Exercise directions.
Find the lines holding the word "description" and collect them.

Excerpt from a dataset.
######

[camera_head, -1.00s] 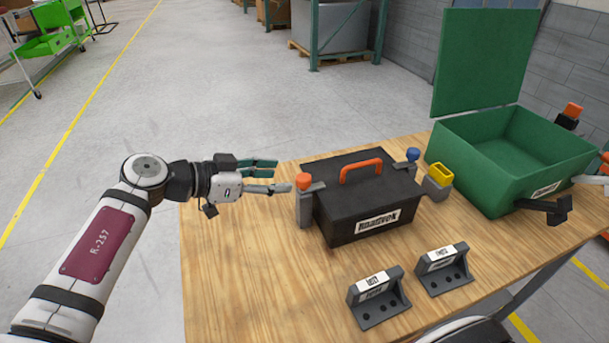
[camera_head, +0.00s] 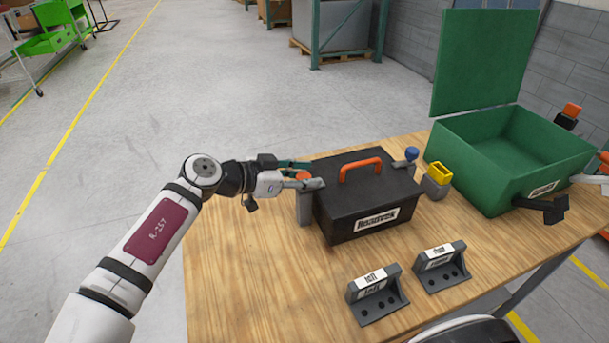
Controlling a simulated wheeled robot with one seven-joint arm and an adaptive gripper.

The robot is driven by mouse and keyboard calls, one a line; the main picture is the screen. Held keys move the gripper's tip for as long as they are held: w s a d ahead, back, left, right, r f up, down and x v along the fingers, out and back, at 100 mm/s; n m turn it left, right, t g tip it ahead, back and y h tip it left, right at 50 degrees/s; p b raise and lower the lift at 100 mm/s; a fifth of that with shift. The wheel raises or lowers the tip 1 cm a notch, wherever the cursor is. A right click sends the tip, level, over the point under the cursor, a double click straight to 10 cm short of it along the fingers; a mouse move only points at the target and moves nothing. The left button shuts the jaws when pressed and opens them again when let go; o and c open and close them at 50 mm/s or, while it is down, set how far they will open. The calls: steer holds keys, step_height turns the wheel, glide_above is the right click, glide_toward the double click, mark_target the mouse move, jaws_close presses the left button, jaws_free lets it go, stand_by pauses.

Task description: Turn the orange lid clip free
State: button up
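The orange clip knob (camera_head: 303,174) sits on top of a grey post at the left side of a black box (camera_head: 350,222). Its grey arm (camera_head: 313,184) reaches over the box's lid edge. My gripper (camera_head: 303,172) comes in from the left at knob height. One finger lies in front of the knob and one behind it, and they partly hide it. The fingers look spread around the knob; whether they touch it I cannot tell. The black box is closed, with an orange handle (camera_head: 361,167) on its lid. A blue-knobbed clip (camera_head: 411,155) stands at the box's right side.
A yellow-topped grey block (camera_head: 438,178) stands right of the box. A green bin (camera_head: 490,170) with a raised lid is at the back right. Two grey labelled brackets (camera_head: 376,294) (camera_head: 441,267) stand in front. The wooden table (camera_head: 240,270) is clear at the left front.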

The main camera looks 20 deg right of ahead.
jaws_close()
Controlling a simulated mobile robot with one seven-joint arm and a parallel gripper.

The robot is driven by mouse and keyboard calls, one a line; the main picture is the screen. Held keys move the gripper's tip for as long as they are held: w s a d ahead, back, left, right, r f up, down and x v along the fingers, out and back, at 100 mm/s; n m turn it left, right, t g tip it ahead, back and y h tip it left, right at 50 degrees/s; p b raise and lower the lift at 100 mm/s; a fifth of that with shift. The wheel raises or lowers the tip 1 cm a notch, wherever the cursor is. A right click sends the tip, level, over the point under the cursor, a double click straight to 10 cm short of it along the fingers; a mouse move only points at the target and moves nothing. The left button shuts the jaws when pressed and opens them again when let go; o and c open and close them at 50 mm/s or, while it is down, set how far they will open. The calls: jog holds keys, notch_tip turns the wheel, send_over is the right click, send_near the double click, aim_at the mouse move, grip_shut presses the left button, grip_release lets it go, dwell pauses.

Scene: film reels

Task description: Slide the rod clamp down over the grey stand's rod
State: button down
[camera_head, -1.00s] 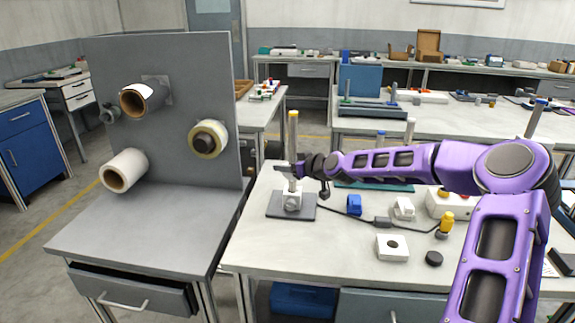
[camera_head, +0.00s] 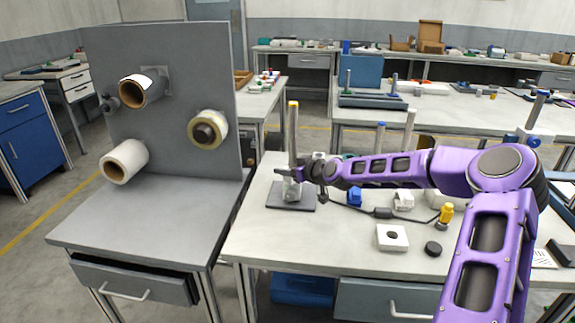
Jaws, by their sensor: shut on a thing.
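The grey stand has a flat dark-grey base (camera_head: 303,203) on the near table and an upright rod (camera_head: 293,135) with a yellow tip. The rod clamp (camera_head: 291,188), a small pale block, is low at the rod's foot and appears to be around it. My gripper (camera_head: 287,173) reaches in from the right and is shut on the clamp. The jaws partly hide the clamp and the lower rod. I cannot tell whether the clamp touches the base.
A dark upright panel with tape rolls (camera_head: 208,130) stands left on its own bench. On the near table are a blue block (camera_head: 354,197), a white block with a hole (camera_head: 392,237), a black disc (camera_head: 433,248) and a yellow-topped piece (camera_head: 446,214). A dark cable lies right of the stand.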

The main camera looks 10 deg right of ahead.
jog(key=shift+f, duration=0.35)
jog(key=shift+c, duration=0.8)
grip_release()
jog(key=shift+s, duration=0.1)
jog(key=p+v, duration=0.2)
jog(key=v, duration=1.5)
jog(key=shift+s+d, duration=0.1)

######

Worked solution.
Task description: Turn the orange lid clip free
Task description: Slide the rod clamp down over the grey stand's rod

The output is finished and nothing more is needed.